### WRITTEN INSTRUCTION
Repeat exactly and only the lines from the line containing "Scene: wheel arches" through the line containing "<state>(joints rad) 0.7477", both included.

Tool calls from robot episodes:
- - - - -

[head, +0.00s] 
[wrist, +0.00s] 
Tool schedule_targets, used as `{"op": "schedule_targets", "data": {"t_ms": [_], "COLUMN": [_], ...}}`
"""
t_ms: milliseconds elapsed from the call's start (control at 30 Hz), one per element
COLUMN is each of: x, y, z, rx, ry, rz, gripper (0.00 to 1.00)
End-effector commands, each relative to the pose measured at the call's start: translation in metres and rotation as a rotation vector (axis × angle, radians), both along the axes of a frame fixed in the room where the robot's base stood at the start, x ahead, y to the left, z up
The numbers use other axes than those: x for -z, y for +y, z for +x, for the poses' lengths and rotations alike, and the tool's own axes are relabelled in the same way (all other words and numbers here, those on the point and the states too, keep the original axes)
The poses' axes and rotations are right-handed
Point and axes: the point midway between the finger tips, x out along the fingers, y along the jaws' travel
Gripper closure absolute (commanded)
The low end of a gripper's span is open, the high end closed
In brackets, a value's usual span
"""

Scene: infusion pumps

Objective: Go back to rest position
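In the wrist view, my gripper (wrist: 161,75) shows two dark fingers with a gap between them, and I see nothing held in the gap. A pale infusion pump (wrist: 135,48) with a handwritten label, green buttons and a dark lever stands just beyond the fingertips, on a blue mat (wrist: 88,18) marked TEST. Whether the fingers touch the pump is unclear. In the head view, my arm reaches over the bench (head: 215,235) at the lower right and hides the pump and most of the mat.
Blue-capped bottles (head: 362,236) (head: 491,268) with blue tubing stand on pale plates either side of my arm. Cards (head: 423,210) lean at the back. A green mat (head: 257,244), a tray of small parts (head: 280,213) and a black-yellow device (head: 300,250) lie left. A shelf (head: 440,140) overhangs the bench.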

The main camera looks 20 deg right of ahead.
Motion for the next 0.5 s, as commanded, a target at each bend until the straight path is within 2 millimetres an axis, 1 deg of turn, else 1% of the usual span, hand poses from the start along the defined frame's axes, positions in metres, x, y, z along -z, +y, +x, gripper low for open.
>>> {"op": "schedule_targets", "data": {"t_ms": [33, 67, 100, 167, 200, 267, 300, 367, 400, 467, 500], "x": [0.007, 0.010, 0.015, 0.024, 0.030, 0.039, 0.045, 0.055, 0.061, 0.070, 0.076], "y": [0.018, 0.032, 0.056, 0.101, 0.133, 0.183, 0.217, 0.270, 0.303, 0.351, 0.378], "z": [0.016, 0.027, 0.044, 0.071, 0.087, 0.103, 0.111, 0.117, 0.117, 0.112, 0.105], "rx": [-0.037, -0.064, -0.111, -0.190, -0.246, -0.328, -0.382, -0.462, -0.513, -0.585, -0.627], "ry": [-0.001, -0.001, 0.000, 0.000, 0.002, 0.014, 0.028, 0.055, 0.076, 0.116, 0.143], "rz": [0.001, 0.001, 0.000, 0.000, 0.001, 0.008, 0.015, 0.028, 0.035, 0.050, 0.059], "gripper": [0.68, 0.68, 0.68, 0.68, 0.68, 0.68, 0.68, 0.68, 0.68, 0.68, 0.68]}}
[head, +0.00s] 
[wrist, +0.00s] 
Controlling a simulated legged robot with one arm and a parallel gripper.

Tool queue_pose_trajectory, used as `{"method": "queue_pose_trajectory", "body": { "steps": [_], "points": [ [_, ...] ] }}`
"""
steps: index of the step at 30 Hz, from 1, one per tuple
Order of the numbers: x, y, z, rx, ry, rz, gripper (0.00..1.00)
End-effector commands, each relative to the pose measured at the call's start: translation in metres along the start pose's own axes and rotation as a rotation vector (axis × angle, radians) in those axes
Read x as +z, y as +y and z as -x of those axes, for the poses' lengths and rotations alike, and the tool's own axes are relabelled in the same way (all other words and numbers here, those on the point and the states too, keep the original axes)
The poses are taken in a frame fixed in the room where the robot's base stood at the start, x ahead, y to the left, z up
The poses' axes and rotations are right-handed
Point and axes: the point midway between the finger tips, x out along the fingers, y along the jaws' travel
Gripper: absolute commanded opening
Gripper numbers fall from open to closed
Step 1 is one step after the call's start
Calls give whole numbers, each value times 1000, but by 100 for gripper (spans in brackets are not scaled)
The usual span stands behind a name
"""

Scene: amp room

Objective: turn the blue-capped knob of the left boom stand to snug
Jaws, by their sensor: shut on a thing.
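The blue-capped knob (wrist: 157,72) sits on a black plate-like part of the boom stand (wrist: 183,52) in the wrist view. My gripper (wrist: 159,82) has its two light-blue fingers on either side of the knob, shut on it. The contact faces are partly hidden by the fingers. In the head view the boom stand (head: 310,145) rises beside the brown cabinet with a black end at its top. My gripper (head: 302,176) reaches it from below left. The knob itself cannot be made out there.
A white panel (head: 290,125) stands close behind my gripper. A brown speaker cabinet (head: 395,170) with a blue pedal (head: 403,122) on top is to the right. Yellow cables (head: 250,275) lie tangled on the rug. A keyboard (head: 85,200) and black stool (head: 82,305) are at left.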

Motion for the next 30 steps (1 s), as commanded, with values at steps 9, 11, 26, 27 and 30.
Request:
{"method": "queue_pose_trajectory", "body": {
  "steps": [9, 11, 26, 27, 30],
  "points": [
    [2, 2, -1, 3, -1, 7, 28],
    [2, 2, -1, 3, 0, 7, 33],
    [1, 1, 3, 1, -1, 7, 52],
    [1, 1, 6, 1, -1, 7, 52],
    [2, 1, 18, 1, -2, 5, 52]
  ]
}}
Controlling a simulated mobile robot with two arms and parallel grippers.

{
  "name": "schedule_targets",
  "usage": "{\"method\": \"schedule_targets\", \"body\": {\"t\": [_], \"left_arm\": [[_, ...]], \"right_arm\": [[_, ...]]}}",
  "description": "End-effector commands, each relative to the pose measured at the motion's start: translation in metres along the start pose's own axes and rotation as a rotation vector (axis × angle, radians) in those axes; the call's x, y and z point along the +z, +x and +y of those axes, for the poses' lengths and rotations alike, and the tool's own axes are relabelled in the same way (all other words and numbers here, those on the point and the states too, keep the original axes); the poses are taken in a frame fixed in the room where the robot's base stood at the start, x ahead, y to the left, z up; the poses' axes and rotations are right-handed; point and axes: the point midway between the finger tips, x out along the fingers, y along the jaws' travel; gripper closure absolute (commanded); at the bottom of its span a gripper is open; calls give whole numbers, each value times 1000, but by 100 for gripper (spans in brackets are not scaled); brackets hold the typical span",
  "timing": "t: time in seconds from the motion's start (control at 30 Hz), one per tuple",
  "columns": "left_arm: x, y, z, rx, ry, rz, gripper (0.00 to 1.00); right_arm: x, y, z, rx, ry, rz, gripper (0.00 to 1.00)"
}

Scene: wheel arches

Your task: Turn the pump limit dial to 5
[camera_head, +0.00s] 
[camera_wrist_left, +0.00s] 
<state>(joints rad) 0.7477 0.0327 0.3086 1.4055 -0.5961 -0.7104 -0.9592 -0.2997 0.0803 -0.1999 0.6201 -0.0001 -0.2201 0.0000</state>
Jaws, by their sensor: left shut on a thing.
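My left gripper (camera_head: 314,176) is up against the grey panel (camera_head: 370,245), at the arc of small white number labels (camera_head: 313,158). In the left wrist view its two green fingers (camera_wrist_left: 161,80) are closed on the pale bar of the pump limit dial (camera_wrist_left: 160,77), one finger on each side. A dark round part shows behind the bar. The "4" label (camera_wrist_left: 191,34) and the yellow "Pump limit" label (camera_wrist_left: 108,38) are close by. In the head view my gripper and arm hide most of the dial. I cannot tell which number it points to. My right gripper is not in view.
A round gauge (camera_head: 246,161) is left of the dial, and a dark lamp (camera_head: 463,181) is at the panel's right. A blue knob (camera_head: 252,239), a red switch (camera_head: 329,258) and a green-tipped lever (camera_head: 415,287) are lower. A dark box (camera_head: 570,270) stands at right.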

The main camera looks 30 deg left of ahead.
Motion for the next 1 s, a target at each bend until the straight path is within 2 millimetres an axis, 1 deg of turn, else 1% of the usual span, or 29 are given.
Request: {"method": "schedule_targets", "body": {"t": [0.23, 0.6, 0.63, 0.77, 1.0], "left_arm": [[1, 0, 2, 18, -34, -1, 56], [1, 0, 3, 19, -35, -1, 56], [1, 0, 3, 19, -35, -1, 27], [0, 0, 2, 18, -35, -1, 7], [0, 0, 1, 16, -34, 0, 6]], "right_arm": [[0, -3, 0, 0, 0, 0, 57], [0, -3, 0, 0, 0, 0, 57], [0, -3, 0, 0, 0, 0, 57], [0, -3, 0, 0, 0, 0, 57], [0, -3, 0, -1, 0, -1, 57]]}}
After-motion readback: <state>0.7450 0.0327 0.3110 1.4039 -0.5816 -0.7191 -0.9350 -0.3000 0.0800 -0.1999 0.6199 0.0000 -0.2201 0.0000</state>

- - - - -

### OUTPUT
Scene: wheel arches

Your task: Turn the pump limit dial to 5
[camera_head, +0.00s] 
[camera_wrist_left, +0.00s] 
<state>(joints rad) 0.7477 0.0327 0.3086 1.4055 -0.5961 -0.7104 -0.9592 -0.2997 0.0803 -0.1999 0.6201 -0.0001 -0.2201 0.0000</state>

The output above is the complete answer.